▶ Source material
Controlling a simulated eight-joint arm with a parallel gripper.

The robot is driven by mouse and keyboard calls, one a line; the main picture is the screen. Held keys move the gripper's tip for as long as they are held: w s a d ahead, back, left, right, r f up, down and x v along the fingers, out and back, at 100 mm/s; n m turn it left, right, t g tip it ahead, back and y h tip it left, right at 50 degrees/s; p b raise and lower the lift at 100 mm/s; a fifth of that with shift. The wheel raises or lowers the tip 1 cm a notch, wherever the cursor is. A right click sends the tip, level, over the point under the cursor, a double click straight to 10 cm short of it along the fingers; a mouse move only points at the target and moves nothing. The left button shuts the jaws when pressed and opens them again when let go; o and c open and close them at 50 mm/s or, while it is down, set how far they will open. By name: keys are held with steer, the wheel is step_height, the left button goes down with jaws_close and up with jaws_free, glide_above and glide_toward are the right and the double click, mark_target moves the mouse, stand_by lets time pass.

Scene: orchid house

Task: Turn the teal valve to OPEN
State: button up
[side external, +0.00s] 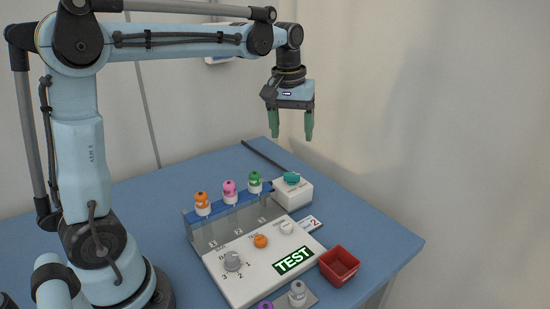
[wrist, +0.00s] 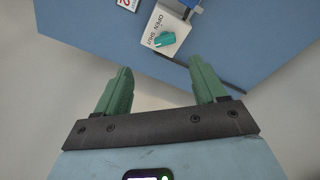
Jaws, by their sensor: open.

▶ Description of the task
Print once more, exactly, the lines from the one with "State: button up" through the last line of the data, both ends included, without any pictures.

▶ Task result
State: button up
[side external, +0.00s] 
[wrist, +0.00s] 
Jaws, by their sensor: open.

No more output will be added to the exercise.